WASHINGTON, Dec 15: The US Navy has come under attack for sending its old ships for breaking at South Asian yards, including `Alang’ on Gujarat coast in India. Amidst reports that conditions prevailing at ship-breaking yards in India, Pakistan and Bangladesh were environmentally hazardous and harmful to workers, US Senator Barbara Mikulski has urged the Navy to stop sending old ships for breaking in these countries and ensure that similar operations in America are conducted under safe conditions.
The Baltimore Sun, after a survey of the conditions in which workers break up ships along a six-mile stretch of polluted beach at Alang, 40 miles from Bhavnagar in Gujarat, reported dangerous working conditions and non-existent environmental safeguards.

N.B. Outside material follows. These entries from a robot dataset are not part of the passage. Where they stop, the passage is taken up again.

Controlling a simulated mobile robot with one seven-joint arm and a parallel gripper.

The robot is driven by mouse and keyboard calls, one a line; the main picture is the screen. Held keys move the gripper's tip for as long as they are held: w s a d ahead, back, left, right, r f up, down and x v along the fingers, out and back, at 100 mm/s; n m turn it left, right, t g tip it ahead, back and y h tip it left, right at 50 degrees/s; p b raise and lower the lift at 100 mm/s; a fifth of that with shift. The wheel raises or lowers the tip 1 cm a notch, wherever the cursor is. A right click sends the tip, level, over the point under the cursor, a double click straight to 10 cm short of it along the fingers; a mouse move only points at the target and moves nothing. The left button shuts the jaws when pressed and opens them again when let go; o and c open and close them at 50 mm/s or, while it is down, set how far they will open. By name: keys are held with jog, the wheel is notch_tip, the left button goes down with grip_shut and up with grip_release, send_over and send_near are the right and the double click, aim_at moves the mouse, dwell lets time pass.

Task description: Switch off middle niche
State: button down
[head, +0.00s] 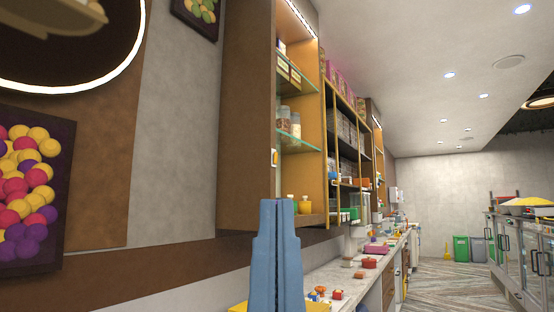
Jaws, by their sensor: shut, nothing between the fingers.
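A tall wooden wall unit has a near niche (296,160) with glass shelves, lit by a bright strip (299,17) at its top. A small pale switch with an orange mark (274,157) sits on this niche's front left edge; its position is too small to read. Beyond are open dark shelves (347,130) with boxes, and a farther niche (377,155) with a lit strip. I cannot tell which one is the middle niche. My blue gripper (282,203) points up at lower centre, shut and empty, its tips appearing below the switch. I cannot tell its distance from the unit.
A long counter (345,277) runs under the unit, with small colourful items and a red box (369,262) on it. Glass display cases (519,255) stand at right. The patterned floor (455,287) between is clear. Green and grey bins (461,248) stand at the back.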

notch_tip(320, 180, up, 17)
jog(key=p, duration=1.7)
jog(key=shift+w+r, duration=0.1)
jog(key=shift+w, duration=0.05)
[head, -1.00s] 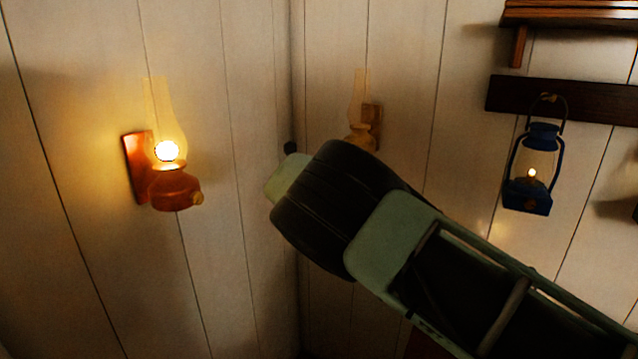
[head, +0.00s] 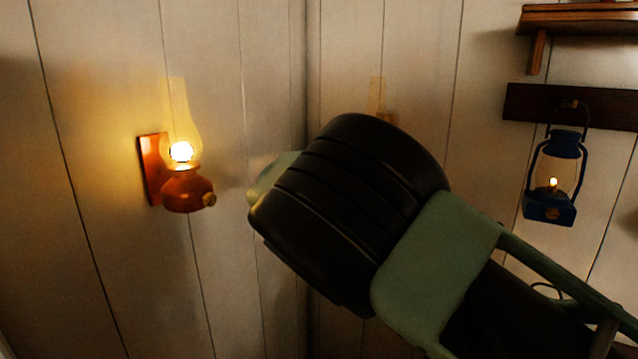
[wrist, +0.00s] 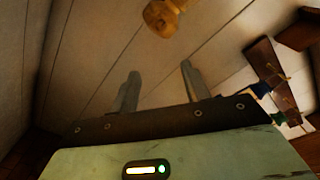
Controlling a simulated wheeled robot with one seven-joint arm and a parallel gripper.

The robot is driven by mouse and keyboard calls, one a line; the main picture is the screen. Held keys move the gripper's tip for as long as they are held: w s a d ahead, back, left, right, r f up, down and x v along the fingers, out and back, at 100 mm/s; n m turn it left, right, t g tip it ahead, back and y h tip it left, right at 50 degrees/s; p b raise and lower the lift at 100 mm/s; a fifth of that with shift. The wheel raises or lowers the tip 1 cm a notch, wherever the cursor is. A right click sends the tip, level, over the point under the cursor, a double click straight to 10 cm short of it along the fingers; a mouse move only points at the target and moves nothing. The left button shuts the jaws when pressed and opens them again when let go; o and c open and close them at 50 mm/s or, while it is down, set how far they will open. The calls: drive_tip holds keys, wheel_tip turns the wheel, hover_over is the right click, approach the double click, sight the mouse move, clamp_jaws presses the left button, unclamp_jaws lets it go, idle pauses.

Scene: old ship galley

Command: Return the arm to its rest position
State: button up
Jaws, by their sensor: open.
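My arm (head: 345,205), with a black ribbed joint and pale green links, reaches up from the lower right across the middle of the head view. My gripper does not show there. In the wrist view my gripper (wrist: 160,70) has its two grey fingers standing well apart, with nothing between them. Pale plank wall lies behind the fingers. A rounded orange-brown knob-like thing (wrist: 162,15) shows beyond them at the top edge, cut off by the frame.
A lit oil lamp (head: 183,188) hangs on the left wall. A second lamp (head: 377,95) by the corner is mostly hidden behind my arm. A blue lantern (head: 550,205) hangs from a dark wooden rail (head: 540,105) at right, below a shelf (head: 575,20).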

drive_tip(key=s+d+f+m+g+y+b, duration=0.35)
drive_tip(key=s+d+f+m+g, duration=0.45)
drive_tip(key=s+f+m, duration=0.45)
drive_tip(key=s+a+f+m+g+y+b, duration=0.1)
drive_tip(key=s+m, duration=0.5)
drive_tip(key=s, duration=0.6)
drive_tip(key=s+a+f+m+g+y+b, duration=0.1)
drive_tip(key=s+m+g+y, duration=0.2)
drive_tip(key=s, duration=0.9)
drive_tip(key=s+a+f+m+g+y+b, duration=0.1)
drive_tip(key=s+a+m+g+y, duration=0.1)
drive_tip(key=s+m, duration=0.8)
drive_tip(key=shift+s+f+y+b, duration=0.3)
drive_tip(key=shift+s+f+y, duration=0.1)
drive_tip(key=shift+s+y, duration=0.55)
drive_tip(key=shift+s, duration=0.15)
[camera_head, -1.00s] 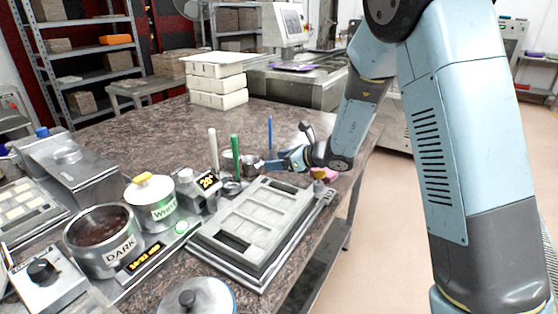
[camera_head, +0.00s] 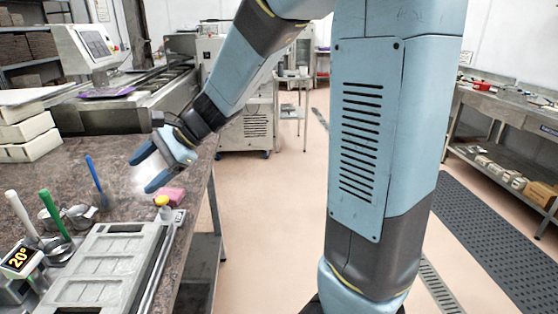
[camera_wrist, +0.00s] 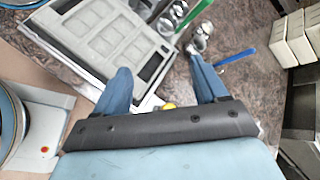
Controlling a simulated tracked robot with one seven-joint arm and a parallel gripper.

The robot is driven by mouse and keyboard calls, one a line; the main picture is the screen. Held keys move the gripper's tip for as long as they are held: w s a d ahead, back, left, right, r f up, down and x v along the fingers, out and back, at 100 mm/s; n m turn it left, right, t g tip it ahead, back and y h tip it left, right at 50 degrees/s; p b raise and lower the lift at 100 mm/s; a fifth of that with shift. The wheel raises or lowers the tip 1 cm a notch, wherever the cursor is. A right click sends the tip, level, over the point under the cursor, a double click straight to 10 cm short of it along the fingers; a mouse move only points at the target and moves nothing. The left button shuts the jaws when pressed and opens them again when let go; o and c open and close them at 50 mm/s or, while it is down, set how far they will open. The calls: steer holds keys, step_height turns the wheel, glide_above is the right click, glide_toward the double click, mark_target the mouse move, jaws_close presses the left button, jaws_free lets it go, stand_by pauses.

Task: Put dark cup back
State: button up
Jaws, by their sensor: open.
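Several small metal cups stand close together on the table behind the mould in the head view: one (camera_head: 80,214) beside the blue handle (camera_head: 94,176), and one (camera_head: 60,250) at the foot of the green handle (camera_head: 54,212). No label shows which is the dark cup. The cups (camera_wrist: 200,36) also show in the wrist view, beyond the fingertips. My gripper (camera_head: 142,173) is open and empty, above the table to the right of the cups and apart from them. In the wrist view, nothing is between its fingers (camera_wrist: 160,65).
The grey mould (camera_head: 105,265) lies at the front. A pink block (camera_head: 172,195) and a small yellow-topped item (camera_head: 162,202) sit by the table's right edge. Open floor is to the right.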

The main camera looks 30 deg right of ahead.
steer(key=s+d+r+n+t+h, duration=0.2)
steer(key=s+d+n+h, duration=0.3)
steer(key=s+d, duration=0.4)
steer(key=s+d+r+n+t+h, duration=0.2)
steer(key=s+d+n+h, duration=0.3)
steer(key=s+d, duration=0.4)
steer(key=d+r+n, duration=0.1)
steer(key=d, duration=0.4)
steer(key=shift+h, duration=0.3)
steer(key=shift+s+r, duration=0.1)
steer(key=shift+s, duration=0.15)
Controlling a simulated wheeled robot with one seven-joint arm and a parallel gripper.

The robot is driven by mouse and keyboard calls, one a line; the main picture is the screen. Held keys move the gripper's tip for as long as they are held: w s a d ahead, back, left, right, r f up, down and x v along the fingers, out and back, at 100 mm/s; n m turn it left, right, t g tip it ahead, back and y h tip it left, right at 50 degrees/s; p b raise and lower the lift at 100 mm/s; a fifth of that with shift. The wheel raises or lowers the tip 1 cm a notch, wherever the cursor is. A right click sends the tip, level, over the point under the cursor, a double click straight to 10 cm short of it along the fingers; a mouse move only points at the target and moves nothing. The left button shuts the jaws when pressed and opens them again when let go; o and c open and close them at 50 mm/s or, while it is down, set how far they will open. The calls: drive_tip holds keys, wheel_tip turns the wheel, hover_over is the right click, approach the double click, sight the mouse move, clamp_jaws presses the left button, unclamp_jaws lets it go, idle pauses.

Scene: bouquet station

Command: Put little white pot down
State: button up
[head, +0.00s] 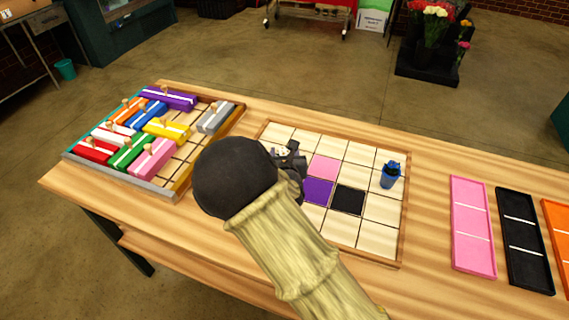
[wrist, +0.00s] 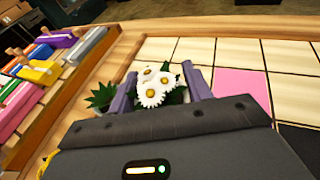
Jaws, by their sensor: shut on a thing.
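My gripper (head: 291,157) is over the left part of the tiled grid board (head: 382,238), with my arm covering part of the board. In the wrist view, my gripper's two purple-grey fingers (wrist: 158,88) stand on either side of a cluster of white daisies with yellow centres (wrist: 152,94). The gripper is shut on the little white pot under these flowers; the pot body is hidden by the blooms and gripper. Green leaves (wrist: 101,97) show just left of the fingers. I cannot tell whether the pot touches the board.
A blue vase-like object (head: 391,176) stands on the board's right side. Pink (head: 324,167), purple (head: 317,190) and black (head: 348,199) squares lie bare on the grid. A tray of coloured blocks (head: 185,186) is at left; pink (head: 472,226) and black (head: 523,238) trays are at right.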

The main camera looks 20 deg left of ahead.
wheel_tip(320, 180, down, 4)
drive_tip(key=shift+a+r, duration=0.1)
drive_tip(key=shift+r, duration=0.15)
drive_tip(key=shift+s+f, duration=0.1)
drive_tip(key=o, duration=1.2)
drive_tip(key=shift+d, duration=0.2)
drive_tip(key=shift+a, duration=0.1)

The paper, which also surveyed the yards at Baltimore in the US and other areas, said “American yards, dependent on low-paid Mexican immigrant workers, have sprung up in the ports from Baltimore to Brownsville, Texas, since the Navy began selling off ships at the end of the cold war.”Conditions in India, the paper claimed, are even worse. Workers are killed and maimed and “no one seems to care”.
The Senator, in a statement, expressed concern about export of ships to South Asia where “working conditions are extremely dangerous and environmental regulations virtually non-existent.”
About poor working conditions at the US yards, the paper said defence department made no effort to oversee the scrapping, even though it’s the Navy which owns vessels.
“Labourers have been working in air polluted with asbestos dust. At times they had no respirators and other standard equipments for asbestos work,” the paper said.
The Senator said that the Defence Department must ensure that its old ships are scrapped in a responsible manner. “Let’s see if we can either shut it down or clean it up,” Mikulski said about the scrapping programme.